PROBLEM: Everything in the data should be repeated exactly, save for the images.

DATASET SECTION:
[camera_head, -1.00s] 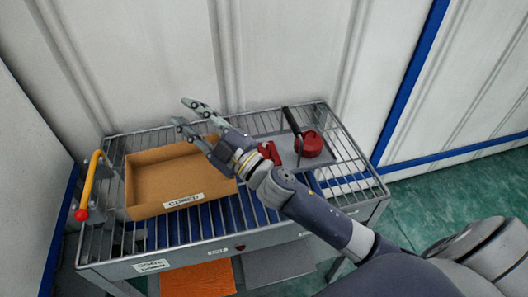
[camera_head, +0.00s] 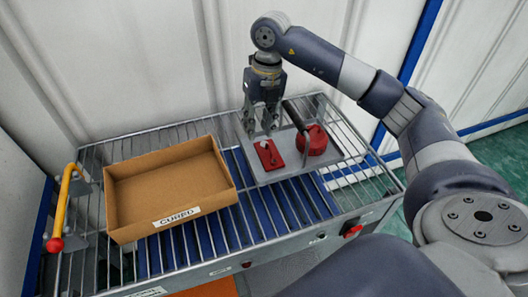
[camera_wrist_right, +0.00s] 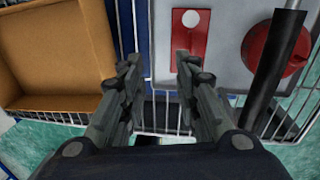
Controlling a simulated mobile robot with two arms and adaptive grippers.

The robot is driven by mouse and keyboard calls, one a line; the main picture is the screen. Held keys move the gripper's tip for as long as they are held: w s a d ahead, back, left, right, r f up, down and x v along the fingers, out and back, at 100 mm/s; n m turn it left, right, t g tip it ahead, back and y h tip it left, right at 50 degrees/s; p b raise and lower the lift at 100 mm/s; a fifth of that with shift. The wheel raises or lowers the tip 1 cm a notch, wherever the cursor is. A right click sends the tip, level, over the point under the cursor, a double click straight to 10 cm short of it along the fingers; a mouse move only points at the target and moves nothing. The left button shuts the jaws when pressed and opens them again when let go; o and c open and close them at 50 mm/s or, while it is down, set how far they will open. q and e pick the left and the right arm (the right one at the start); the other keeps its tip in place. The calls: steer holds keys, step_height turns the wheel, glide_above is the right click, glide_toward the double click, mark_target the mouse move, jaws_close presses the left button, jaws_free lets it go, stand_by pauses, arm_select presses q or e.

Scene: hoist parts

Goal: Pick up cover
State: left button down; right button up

ANSWER IN FULL:
[camera_head, -1.00s] 
[camera_head, +0.00s] 
[camera_wrist_right, +0.00s] 
Controlling a simulated mobile robot with two arms and adaptive grippers.

The robot is driven by mouse and keyboard calls, one a line; the main picture is the screen. Held keys move the gripper's tip for as long as they are held: w s a d ahead, back, left, right, r f up, down and x v along the fingers, out and back, at 100 mm/s; n m turn it left, right, t g tip it ahead, back and y h tip it left, right at 50 degrees/s; p b raise and lower the lift at 100 mm/s; a fifth of that with shift. The wheel raises or lowers the tip 1 cm a notch, wherever the cursor is. A right click sends the tip, level, over the point under the cursor, a double click straight to 10 cm short of it along the fingers; a mouse move only points at the target and moves nothing. The left button shuts the jaws when pressed and opens them again when let go; o and c open and close them at 50 mm/s or, while it is down, set how far they will open. q and e pick the left and the right arm (the right one at the start); the other keeps its tip in place. The calls: steer holds keys, step_height turns the wheel, glide_above is the right click, glide_toward the double click, mark_target the mouse move, jaws_close presses the left button, jaws_free lets it go, stand_by pauses, arm_select presses q or e.

Scene: hoist parts

Goal: Pick up cover
State: left button down; right button up

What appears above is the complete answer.